Familie und Privates
Trotz seiner enormen Bekanntheit gilt Wang Xing als äußerst zurückhaltend, was sein Privatleben betrifft. Bekannt ist, dass er verheiratet ist und mindestens zwei Kinder hat. Die Familie lebt zurückgezogen in Peking. Wang meidet weitgehend öffentliche Auftritte abseits des beruflichen Kontextes und tritt selten in sozialen Medien auf. Freunde und Wegbegleiter beschreiben ihn als nüchtern, strategisch denkend und nahezu asketisch. Er gilt als jemand, der lieber arbeitet als sich im Rampenlicht zu sonnen.

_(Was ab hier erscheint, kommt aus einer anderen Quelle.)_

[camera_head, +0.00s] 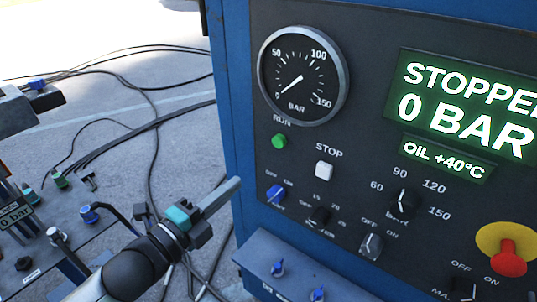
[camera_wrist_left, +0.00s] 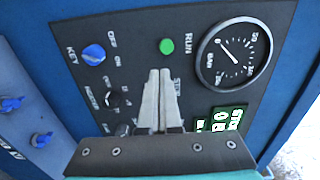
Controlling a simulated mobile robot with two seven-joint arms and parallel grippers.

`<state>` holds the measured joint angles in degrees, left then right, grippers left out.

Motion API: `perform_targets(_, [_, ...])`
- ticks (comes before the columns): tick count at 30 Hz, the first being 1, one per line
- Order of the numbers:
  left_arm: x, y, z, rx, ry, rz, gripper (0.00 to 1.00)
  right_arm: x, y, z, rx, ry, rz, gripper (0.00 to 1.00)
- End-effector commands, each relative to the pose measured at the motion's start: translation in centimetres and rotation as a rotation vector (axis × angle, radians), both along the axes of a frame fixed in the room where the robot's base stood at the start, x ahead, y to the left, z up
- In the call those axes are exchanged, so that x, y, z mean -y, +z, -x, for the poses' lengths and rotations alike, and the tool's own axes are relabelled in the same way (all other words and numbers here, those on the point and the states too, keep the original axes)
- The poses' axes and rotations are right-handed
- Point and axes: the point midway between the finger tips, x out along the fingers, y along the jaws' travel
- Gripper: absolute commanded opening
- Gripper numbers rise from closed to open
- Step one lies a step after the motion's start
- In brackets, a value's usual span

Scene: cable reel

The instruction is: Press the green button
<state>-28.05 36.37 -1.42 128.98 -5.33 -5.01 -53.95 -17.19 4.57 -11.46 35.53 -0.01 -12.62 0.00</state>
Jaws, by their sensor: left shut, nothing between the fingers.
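The green button (camera_head: 279,141) sits under the RUN label on the dark control panel, below the round gauge. It also shows in the left wrist view (camera_wrist_left: 166,46), just beyond the fingertips. My left gripper (camera_head: 236,184) is shut and empty, in front of the panel's left edge, lower and to the left of the button in the head view. In the left wrist view its closed fingers (camera_wrist_left: 160,75) point toward the panel, and the tips appear just below the button. I see a gap between them in the picture but cannot judge the depth. My right gripper is not in view.
A white STOP button (camera_head: 324,170) is right of the green one. A blue key knob (camera_head: 276,194), black selector knobs and a red emergency button (camera_head: 508,260) are lower. The gauge (camera_head: 303,77) reads near 0 and the display (camera_head: 470,105) reads STOPPED, 0 BAR. Cables lie on the floor.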

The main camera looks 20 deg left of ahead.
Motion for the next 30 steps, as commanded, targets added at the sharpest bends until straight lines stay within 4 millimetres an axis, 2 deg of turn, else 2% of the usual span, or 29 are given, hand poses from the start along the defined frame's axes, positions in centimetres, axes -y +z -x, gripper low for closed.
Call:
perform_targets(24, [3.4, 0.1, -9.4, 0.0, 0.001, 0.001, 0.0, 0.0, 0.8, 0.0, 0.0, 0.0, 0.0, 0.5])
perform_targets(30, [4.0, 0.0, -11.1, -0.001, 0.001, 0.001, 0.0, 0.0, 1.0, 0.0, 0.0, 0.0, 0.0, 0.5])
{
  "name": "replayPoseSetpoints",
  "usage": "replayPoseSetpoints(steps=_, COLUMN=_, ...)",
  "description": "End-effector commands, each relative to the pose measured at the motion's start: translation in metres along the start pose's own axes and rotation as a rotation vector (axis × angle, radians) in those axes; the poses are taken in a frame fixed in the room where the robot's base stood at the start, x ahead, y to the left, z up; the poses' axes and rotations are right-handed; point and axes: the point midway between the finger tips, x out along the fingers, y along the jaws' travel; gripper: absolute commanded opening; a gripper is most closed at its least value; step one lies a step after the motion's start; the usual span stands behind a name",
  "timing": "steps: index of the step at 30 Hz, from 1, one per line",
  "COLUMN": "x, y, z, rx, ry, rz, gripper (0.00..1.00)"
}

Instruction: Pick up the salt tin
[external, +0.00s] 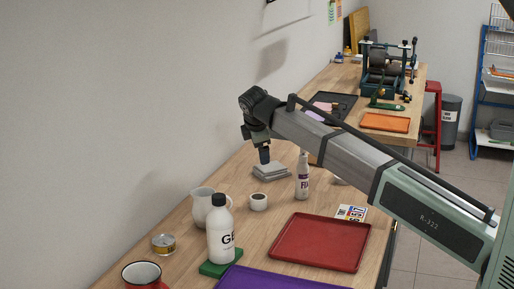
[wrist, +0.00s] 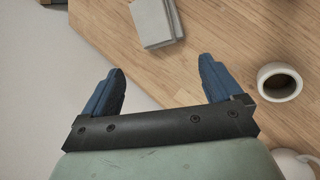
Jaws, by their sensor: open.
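A small round tin (external: 163,244) with a yellowish label stands at the left edge of the table in the external view; I cannot read whether it is the salt tin. It does not show in the wrist view. My gripper (external: 264,156) is in the air over the far left part of the table, near the grey stacked blocks or books (external: 270,171), well beyond the tin. In the wrist view my gripper (wrist: 158,82) has its two blue fingers wide apart with nothing between them.
A small white cup (external: 258,202) with dark contents also shows in the wrist view (wrist: 280,82). The wall borders the left.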

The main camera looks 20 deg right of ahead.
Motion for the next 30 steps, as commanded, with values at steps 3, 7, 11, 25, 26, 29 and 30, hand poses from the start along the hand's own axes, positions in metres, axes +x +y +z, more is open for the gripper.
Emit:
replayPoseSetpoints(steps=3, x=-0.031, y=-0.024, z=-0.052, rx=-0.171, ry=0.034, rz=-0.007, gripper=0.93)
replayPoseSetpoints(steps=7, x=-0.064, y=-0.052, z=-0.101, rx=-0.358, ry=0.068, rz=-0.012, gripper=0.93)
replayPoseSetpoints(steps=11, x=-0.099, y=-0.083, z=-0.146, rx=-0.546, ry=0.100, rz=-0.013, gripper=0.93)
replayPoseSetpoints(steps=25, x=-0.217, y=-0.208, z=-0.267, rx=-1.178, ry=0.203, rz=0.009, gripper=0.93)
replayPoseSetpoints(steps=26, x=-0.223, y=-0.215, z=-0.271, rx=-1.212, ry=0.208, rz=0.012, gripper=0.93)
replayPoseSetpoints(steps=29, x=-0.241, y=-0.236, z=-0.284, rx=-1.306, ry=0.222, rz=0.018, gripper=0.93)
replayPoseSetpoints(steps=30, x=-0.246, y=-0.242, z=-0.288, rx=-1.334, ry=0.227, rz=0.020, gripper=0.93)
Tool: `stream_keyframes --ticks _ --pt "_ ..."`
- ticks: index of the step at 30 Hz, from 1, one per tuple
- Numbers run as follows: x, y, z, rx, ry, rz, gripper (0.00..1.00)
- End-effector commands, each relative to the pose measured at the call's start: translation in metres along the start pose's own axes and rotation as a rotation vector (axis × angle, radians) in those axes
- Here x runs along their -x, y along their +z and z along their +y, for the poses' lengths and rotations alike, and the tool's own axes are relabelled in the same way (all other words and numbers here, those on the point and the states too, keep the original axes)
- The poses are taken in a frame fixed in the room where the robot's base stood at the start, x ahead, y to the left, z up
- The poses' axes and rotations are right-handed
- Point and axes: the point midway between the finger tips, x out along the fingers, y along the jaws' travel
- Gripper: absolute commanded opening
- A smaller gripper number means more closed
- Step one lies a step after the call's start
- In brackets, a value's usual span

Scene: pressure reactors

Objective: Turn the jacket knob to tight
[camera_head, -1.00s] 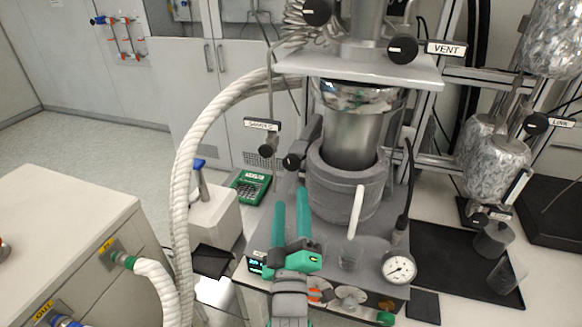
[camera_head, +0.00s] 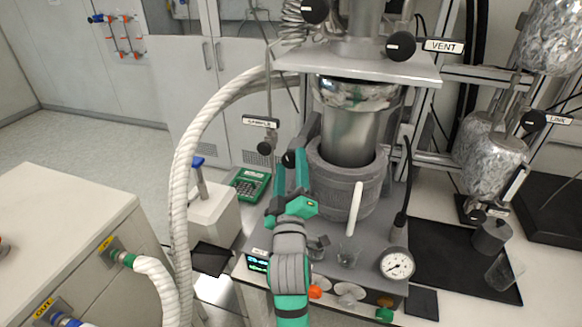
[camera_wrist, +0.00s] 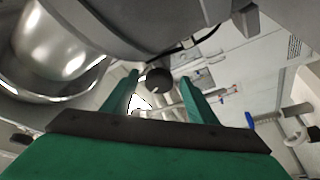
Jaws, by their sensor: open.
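A round black knob (camera_head: 289,158) sits at the left side of the grey jacketed vessel (camera_head: 338,185). No label shows on it, so I cannot read whether it is the jacket knob. My gripper (camera_head: 290,163) is open, with its two green fingers pointing toward this knob. In the wrist view a round black knob (camera_wrist: 158,80) shows between the tips of my open gripper (camera_wrist: 160,77), and I see no finger touching it. I cannot tell how far ahead of the tips it is. The knob's turn position is not readable.
Beside it hangs the SAMPLE knob (camera_head: 264,148) with its label. The VENT knob (camera_head: 401,46) is above right. The metal vessel (camera_wrist: 65,45) is close on the left in the wrist view. A pressure gauge (camera_head: 397,264) and a white hose (camera_head: 180,190) flank my arm.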

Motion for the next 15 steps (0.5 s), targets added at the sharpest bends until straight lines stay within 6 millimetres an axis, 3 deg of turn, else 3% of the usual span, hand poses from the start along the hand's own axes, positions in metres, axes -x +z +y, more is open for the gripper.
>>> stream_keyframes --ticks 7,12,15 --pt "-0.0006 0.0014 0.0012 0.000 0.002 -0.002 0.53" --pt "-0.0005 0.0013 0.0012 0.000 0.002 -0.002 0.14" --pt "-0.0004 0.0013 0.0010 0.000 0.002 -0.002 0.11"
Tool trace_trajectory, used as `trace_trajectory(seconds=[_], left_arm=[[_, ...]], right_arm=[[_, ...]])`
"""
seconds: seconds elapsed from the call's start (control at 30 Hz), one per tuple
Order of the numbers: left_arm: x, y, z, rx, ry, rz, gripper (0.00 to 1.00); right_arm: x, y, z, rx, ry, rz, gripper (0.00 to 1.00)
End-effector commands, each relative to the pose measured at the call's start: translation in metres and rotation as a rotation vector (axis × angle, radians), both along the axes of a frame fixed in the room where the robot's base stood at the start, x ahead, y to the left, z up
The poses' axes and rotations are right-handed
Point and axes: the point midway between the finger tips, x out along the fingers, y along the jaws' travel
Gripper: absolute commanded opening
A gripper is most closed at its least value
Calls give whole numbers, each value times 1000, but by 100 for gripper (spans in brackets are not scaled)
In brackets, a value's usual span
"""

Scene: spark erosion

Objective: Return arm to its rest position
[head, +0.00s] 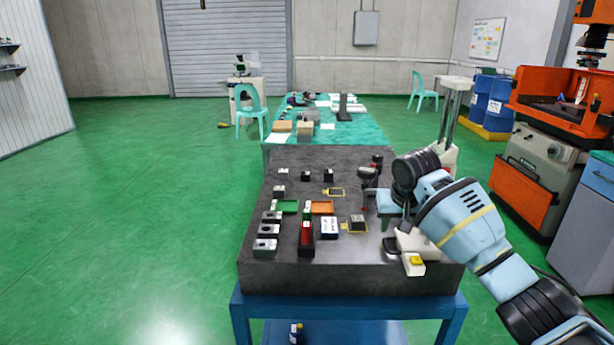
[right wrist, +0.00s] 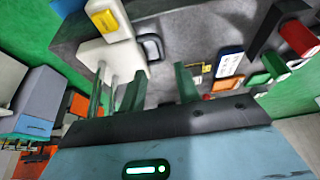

Investitionen und weitere Aktivitäten
Neben Meituan ist Wang Xing auch als Investor aktiv. Er hält Beteiligungen an mehreren Technologieunternehmen in den Bereichen Künstliche Intelligenz, Robotik und Lieferlogistik. Viele seiner Investments tätigt er über Meituans Innovationsarm oder über seine persönliche Stiftung. Auffällig ist dabei seine Strategie, gezielt in Zukunftstechnologien mit hohem Automatisierungspotenzial zu investieren – ein klarer Hinweis darauf, dass Wang an eine weitreichende Transformation der Dienstleistungswirtschaft glaubt.
Fazit: Ein Visionär im Spannungsfeld zwischen Innovation und Politik
Wang Xing ist mehr als nur der CEO von Meituan – er verkörpert die Ambitionen und Herausforderungen einer ganzen Generation chinesischer Internetunternehmer. Sein Werdegang vom Studenten in Delaware zum Tech-Milliardär in Peking zeigt eindrucksvoll, wie visionäre Ideen, strategisches Denken und politische Anpassungsfähigkeit zusammenwirken können. Doch die Zukunft wird zeigen, wie gut Wang Xing die Balance zwischen wirtschaftlichem Erfolg und staatlicher Kontrolle dauerhaft halten kann. Sicher ist: Seine Rolle im digitalen Wandel Chinas ist noch lange nicht ausgespielt.